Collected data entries
━━━━

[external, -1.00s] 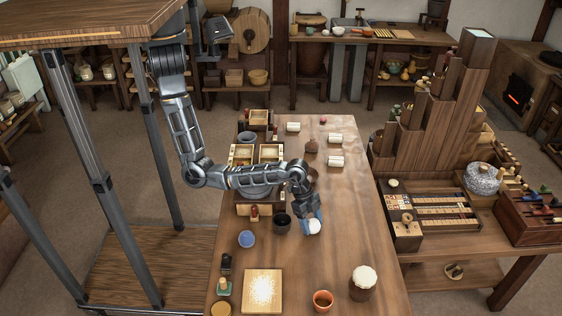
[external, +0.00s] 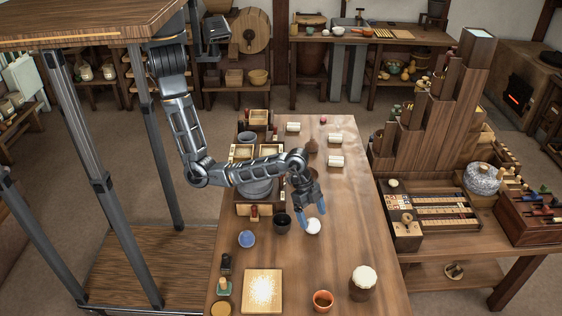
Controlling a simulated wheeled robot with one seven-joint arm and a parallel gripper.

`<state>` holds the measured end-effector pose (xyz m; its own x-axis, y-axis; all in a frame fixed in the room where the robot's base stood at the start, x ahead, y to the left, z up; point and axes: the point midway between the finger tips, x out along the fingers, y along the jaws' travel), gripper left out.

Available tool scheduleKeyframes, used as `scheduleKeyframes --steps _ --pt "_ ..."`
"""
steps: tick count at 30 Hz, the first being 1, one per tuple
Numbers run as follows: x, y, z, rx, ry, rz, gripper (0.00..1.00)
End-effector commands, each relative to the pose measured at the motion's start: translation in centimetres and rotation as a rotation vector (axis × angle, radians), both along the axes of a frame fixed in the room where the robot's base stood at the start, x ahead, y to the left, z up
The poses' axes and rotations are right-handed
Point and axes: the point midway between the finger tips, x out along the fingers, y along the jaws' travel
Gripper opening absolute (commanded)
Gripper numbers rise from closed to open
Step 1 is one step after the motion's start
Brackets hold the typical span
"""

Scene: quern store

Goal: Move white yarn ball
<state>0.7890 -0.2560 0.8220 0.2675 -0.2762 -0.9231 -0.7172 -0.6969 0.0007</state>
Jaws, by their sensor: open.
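The white yarn ball (external: 313,227) rests on the wooden table (external: 345,240), right of a dark cup (external: 282,222). My gripper (external: 312,213) points down just above and behind the ball, with its blue fingers spread. The jaws are open and hold nothing. The ball's upper edge lies close to the fingertips; I cannot tell whether they touch it.
A blue cup (external: 247,239), a square board with pale powder (external: 262,290), an orange pot (external: 323,299) and a white-topped jar (external: 363,283) stand on the near table. White rolls (external: 336,160) lie farther back. The table's right middle is clear.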

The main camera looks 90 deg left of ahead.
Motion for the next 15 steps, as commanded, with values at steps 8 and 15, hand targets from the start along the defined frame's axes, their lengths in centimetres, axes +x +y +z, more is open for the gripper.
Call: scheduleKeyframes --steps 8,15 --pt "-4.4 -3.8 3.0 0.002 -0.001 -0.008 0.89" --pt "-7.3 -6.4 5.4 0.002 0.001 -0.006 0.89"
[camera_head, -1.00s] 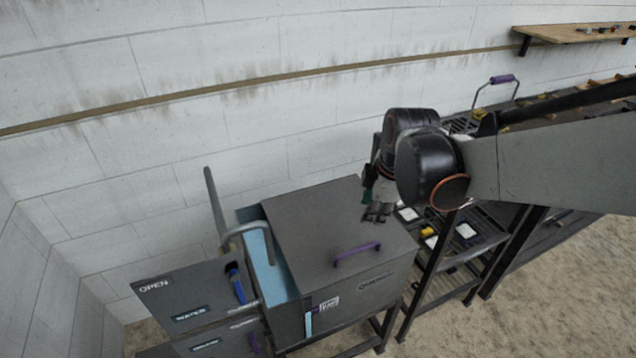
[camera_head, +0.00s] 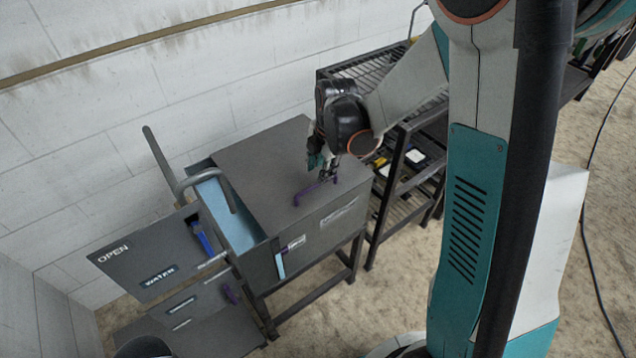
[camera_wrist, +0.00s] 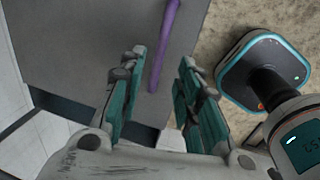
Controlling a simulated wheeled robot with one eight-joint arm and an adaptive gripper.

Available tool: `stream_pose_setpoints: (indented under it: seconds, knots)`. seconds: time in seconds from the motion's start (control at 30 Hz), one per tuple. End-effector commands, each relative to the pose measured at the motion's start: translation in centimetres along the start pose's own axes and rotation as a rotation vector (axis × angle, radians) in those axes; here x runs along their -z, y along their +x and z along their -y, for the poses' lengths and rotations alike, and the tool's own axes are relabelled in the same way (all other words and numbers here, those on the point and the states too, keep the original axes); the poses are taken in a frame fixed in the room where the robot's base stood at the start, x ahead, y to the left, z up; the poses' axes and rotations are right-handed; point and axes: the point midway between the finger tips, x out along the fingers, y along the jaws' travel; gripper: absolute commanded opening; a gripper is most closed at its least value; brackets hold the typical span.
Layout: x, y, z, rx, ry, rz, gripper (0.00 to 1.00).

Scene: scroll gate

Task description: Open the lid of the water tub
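The water tub (camera_head: 262,262) is a dark grey box on a stand, with light blue showing in its uncovered left part. Its flat grey lid (camera_head: 262,152) lies over the right part. A purple handle (camera_head: 306,194) sits near the lid's front edge. My gripper (camera_head: 328,172) is at the right end of this handle in the head view. In the wrist view my gripper (camera_wrist: 163,58) is open, and the purple handle (camera_wrist: 164,45) runs lengthwise between and beyond the fingertips. I see no closed grip on it; exact contact cannot be told.
A curved grey pipe (camera_head: 181,186) reaches over the tub's left part. Panels marked OPEN and WATER (camera_head: 143,262) stand at left, with a blue handle (camera_head: 203,240). A black rack (camera_head: 402,150) stands close on the right. The wall is behind; open floor lies in front.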

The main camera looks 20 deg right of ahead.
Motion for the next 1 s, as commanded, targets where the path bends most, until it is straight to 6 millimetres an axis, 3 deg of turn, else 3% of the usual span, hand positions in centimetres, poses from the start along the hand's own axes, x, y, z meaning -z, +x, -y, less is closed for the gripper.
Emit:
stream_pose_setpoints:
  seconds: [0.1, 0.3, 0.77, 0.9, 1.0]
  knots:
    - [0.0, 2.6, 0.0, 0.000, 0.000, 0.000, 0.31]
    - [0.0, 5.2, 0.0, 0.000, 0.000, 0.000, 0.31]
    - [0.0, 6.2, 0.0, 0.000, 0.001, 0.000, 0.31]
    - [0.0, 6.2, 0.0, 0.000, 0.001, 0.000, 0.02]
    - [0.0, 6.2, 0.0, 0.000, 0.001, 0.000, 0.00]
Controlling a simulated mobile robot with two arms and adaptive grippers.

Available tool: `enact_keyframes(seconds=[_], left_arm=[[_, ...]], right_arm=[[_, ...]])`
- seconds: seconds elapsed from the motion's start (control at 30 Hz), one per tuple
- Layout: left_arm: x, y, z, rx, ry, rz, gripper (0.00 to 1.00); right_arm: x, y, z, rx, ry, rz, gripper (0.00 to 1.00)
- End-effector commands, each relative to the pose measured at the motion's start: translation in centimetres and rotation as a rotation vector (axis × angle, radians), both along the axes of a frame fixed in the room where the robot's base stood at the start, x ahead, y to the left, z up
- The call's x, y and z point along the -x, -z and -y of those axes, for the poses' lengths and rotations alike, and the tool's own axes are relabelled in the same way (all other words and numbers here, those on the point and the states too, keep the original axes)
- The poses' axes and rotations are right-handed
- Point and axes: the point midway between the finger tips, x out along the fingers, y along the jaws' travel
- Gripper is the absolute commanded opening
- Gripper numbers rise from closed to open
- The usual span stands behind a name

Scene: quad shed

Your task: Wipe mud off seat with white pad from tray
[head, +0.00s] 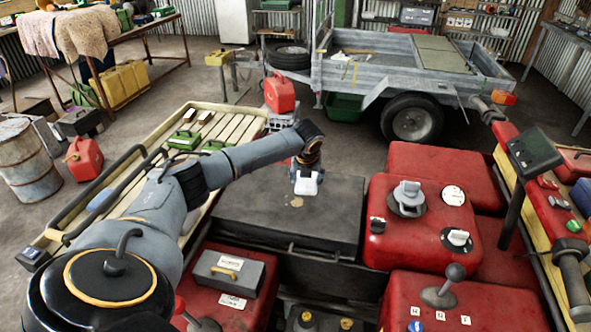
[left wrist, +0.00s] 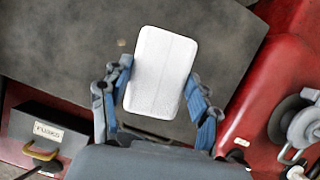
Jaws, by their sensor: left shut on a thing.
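The seat (head: 260,215) is a flat dark grey pad in the middle of the head view; it also fills much of the left wrist view (left wrist: 60,50). Tan mud spots (head: 296,202) lie on it, just below and left of the white pad. A small tan spot (left wrist: 121,43) shows left of the pad in the left wrist view. My left gripper (head: 307,168) is shut on the white pad (left wrist: 162,70), one blue-grey finger at each side. The pad (head: 307,187) is over the seat; I cannot tell whether it touches. My right gripper is out of view.
Red bodywork with a fuel cap (head: 408,198) and a gear lever (head: 453,273) lies right of the seat. A grey box (head: 228,272), labelled in the left wrist view, is in front. A slatted rack (head: 150,180) holds green items on the left. A trailer (head: 400,65) stands behind.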

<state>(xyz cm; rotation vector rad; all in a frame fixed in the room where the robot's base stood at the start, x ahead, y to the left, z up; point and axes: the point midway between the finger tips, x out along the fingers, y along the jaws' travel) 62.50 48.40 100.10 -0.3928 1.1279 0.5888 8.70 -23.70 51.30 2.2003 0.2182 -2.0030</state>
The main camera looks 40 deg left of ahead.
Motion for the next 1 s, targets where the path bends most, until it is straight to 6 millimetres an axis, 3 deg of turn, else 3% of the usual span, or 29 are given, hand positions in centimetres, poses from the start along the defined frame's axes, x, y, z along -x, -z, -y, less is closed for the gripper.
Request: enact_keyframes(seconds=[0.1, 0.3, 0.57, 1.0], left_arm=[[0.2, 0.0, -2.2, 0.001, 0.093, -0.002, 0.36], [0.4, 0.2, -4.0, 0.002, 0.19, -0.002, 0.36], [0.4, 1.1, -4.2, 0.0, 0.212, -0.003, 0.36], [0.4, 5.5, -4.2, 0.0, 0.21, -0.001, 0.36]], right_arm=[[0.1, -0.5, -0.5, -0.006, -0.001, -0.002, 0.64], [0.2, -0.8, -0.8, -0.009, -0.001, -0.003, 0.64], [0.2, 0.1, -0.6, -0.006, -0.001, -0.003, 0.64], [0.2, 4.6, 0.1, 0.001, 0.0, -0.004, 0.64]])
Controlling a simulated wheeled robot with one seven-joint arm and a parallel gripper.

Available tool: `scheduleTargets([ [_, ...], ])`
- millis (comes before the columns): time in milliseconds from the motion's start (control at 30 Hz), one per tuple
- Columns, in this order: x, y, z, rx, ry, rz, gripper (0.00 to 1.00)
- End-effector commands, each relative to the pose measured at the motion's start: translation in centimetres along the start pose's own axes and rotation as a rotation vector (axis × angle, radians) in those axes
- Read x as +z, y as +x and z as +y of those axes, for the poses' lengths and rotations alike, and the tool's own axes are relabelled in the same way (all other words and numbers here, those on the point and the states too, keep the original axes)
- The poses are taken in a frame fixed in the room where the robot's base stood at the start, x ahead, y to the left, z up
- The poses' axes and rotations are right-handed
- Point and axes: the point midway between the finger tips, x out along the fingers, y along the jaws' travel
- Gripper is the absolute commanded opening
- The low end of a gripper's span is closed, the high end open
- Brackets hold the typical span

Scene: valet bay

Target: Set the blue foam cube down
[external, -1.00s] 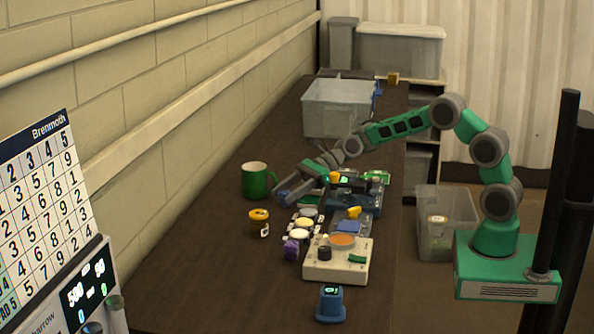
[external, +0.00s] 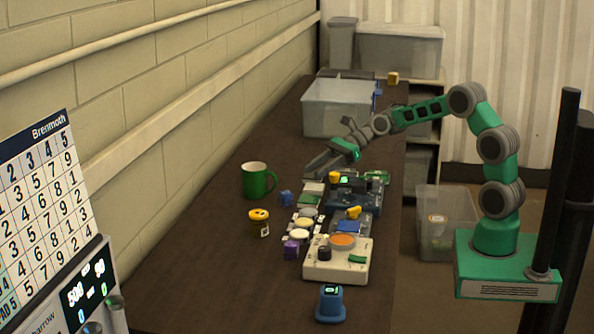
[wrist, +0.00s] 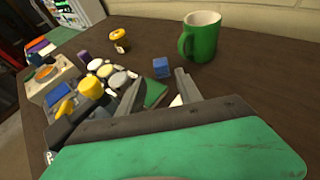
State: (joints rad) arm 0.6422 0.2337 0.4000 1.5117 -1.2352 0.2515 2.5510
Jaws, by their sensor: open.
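The blue foam cube (external: 286,198) rests on the dark table, just in front of the green mug (external: 256,181) in the external view. In the wrist view the cube (wrist: 161,67) sits beyond the fingertips, left of the mug (wrist: 200,38), and nothing touches it. My gripper (external: 310,172) is open and empty, raised behind and to the right of the cube. In the wrist view its two fingers (wrist: 158,88) are spread apart, with bare table and part of a green item between them.
A cream device (external: 338,262), several round white pads, a yellow-topped cup (external: 259,220) and a purple block (external: 291,249) stand nearby. A dark blue device (external: 352,197) is close to the right of my gripper. A grey bin (external: 338,108) stands farther back. The table's left side is largely clear.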

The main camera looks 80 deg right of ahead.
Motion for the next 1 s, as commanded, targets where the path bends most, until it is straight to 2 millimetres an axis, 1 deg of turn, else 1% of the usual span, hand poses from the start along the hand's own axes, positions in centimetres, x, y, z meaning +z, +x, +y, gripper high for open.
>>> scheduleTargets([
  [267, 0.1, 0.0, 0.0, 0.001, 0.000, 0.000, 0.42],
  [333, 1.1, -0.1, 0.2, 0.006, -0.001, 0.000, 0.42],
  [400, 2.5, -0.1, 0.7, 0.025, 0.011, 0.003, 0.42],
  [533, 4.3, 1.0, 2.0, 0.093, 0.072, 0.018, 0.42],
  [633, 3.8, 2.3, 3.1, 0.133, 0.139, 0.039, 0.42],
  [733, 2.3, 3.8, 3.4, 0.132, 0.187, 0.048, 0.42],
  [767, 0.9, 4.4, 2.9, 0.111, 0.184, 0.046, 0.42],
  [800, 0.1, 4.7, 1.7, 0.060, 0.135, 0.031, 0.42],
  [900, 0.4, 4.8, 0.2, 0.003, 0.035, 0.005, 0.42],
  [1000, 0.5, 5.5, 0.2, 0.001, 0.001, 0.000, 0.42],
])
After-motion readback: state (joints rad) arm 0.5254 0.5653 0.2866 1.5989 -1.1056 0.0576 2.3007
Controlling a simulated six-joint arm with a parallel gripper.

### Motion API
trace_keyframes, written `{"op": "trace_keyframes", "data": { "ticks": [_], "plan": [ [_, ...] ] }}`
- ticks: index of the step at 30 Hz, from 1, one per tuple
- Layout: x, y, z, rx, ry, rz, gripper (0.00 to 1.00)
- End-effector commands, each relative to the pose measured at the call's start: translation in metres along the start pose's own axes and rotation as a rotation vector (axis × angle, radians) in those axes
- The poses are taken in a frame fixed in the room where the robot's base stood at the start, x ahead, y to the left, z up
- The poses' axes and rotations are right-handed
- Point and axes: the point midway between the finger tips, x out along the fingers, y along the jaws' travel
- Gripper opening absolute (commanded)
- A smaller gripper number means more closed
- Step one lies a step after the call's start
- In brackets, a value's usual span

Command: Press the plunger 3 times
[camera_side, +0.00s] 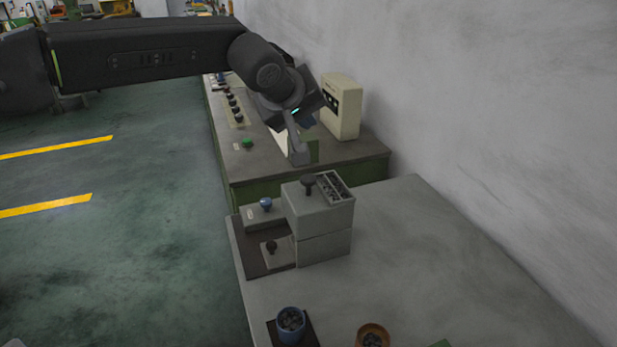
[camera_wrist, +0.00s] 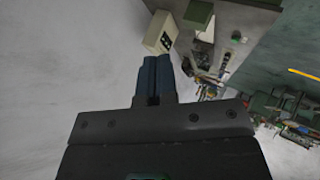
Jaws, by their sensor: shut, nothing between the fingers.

━━━━

Exercise prompt — Give again, exactly as written, only the lines that start at the one with "Your task: Wipe" and end at the one with "[left wrist, +0.00s]", both included. Skip any pictures.

Problem solution —
Your task: Wipe mud off seat with white pad from tray
[head, +0.00s] 
[left wrist, +0.00s] 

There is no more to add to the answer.